Rows about robot tasks
++++++
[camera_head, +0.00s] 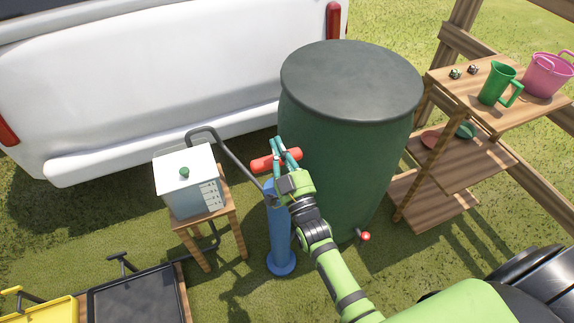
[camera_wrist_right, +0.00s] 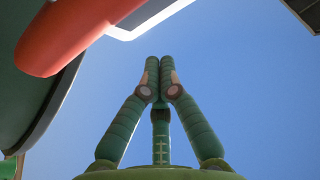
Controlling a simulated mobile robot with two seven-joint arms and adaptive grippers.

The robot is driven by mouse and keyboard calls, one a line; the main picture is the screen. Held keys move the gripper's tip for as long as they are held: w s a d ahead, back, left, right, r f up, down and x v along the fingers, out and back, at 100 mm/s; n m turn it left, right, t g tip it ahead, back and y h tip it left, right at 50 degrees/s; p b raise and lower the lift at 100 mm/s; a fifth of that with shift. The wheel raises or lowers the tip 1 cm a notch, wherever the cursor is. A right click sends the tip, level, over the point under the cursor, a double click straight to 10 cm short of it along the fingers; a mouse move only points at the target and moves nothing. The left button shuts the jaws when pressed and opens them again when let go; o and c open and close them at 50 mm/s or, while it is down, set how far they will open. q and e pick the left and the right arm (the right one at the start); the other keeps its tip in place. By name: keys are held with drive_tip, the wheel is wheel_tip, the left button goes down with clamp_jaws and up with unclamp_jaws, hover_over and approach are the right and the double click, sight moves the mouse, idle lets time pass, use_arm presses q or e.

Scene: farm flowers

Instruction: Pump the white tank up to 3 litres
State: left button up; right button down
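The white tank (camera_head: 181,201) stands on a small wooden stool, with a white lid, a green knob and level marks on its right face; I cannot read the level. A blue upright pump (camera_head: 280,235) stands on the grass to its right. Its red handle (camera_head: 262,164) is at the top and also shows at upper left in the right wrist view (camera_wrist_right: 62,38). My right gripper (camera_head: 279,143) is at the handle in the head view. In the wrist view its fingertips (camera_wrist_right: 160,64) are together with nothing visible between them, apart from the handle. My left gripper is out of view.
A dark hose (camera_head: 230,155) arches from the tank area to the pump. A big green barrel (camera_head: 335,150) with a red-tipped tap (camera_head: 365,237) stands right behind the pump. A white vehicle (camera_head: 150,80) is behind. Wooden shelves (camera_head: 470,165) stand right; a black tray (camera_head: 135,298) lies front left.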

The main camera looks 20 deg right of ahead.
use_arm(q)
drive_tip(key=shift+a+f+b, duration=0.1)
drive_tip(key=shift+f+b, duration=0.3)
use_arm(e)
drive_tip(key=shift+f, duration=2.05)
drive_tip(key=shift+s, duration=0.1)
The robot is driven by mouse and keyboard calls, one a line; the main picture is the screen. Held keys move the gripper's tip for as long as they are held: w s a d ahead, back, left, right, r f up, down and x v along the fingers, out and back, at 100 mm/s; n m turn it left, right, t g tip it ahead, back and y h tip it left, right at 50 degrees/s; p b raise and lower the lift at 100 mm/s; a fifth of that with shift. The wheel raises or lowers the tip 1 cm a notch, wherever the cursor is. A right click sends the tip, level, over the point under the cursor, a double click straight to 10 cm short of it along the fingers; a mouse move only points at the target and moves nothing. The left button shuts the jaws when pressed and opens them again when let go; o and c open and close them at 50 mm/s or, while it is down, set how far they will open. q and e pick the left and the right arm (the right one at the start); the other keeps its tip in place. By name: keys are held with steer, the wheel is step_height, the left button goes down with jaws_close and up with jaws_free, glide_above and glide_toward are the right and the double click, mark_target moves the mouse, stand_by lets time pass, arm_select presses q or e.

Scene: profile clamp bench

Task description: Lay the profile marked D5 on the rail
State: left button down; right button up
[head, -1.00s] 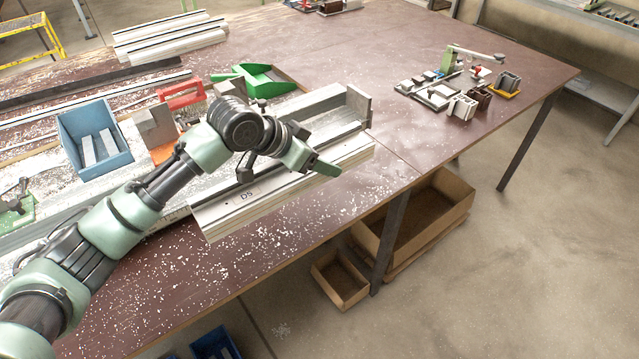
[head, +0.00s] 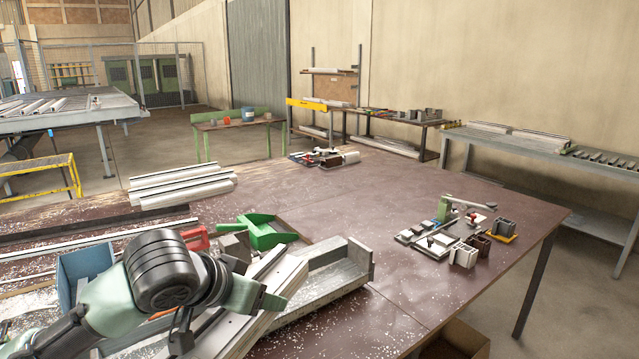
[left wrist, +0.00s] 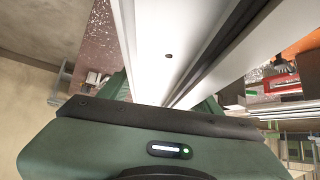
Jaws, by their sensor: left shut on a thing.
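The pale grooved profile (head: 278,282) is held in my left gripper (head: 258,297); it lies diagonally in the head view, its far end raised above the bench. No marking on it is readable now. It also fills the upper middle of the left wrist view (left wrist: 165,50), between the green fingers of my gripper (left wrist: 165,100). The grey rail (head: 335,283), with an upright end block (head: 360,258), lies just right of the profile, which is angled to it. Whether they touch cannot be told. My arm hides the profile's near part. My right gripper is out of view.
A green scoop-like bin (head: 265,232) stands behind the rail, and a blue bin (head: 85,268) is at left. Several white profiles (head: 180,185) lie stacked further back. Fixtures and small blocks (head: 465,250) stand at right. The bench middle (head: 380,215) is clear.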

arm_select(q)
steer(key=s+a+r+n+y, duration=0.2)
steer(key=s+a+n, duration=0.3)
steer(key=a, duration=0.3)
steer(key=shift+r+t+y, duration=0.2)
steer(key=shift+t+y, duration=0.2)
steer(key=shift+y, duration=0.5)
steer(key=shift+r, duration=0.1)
++++++
## DESCRIPTION OF THE TASK
Transcribe all the lines above exactly, apart from the pictures.

## OUTPUT OF THE EXERCISE
[camera_head, +0.00s] 
[camera_wrist_right, +0.00s] 
Controlling a simulated mobile robot with two seven-joint arms and adaptive grippers.

The robot is driven by mouse and keyboard calls, one a line; the main picture is the screen. Held keys move the gripper's tip for as long as they are held: w s a d ahead, back, left, right, r f up, down and x v along the fingers, out and back, at 100 mm/s; n m turn it left, right, t g tip it ahead, back and y h tip it left, right at 50 degrees/s; p b raise and lower the lift at 100 mm/s; a fifth of that with shift. The wheel raises or lowers the tip 1 cm a notch, wherever the cursor is. A right click sends the tip, level, over the point under the cursor, a double click straight to 10 cm short of it along the fingers; a mouse move only points at the target and moves nothing. The left button shuts the jaws when pressed and opens them again when let go; o and c open and close them at 50 mm/s or, while it is down, set how far they will open. q and e pick the left and the right arm (the right one at the start); the other keeps its tip in place. By name: keys are held with drive_tip, the wheel is wheel_tip, the left button goes down with clamp_jaws and up with unclamp_jaws, hover_over and approach are the right and the double click, sight moves the mouse, idle lets time pass, use_arm presses q or e.

Scene: farm flowers

Instruction: Pump the white tank up to 3 litres
State: left button up; right button down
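The white tank (camera_head: 181,201) stands on a small wooden stool, with a white lid, a green knob and level marks on its right face; I cannot read the level. A blue upright pump (camera_head: 280,235) stands on the grass to its right. Its red handle (camera_head: 262,164) is at the top and also shows at upper left in the right wrist view (camera_wrist_right: 62,38). My right gripper (camera_head: 279,143) is at the handle in the head view. In the wrist view its fingertips (camera_wrist_right: 160,64) are together with nothing visible between them, apart from the handle. My left gripper is out of view.
A dark hose (camera_head: 230,155) arches from the tank area to the pump. A big green barrel (camera_head: 335,150) with a red-tipped tap (camera_head: 365,237) stands right behind the pump. A white vehicle (camera_head: 150,80) is behind. Wooden shelves (camera_head: 470,165) stand right; a black tray (camera_head: 135,298) lies front left.

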The main camera looks 20 deg right of ahead.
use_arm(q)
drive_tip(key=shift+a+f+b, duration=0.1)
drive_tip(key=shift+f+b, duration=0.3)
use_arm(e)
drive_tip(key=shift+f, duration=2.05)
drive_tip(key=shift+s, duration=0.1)
The robot is driven by mouse and keyboard calls, one a line; the main picture is the screen. Held keys move the gripper's tip for as long as they are held: w s a d ahead, back, left, right, r f up, down and x v along the fingers, out and back, at 100 mm/s; n m turn it left, right, t g tip it ahead, back and y h tip it left, right at 50 degrees/s; p b raise and lower the lift at 100 mm/s; a fifth of that with shift. The wheel raises or lowers the tip 1 cm a notch, wherever the cursor is. A right click sends the tip, level, over the point under the cursor, a double click straight to 10 cm short of it along the fingers; a mouse move only points at the target and moves nothing. The left button shuts the jaws when pressed and opens them again when let go; o and c open and close them at 50 mm/s or, while it is down, set how far they will open. q and e pick the left and the right arm (the right one at the start); the other keeps its tip in place. By name: keys are held with steer, the wheel is step_height, the left button goes down with jaws_close and up with jaws_free, glide_above and glide_toward are the right and the double click, mark_target moves the mouse, stand_by lets time pass, arm_select presses q or e.

Scene: profile clamp bench

Task description: Lay the profile marked D5 on the rail
State: left button down; right button up
[head, -1.00s] 
[head, +0.00s] 
[left wrist, +0.00s] 
Jaws, by their sensor: left shut on a thing.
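The pale grooved profile (head: 278,282) is held in my left gripper (head: 258,297); it lies diagonally in the head view, its far end raised above the bench. No marking on it is readable now. It also fills the upper middle of the left wrist view (left wrist: 165,50), between the green fingers of my gripper (left wrist: 165,100). The grey rail (head: 335,283), with an upright end block (head: 360,258), lies just right of the profile, which is angled to it. Whether they touch cannot be told. My arm hides the profile's near part. My right gripper is out of view.
A green scoop-like bin (head: 265,232) stands behind the rail, and a blue bin (head: 85,268) is at left. Several white profiles (head: 180,185) lie stacked further back. Fixtures and small blocks (head: 465,250) stand at right. The bench middle (head: 380,215) is clear.

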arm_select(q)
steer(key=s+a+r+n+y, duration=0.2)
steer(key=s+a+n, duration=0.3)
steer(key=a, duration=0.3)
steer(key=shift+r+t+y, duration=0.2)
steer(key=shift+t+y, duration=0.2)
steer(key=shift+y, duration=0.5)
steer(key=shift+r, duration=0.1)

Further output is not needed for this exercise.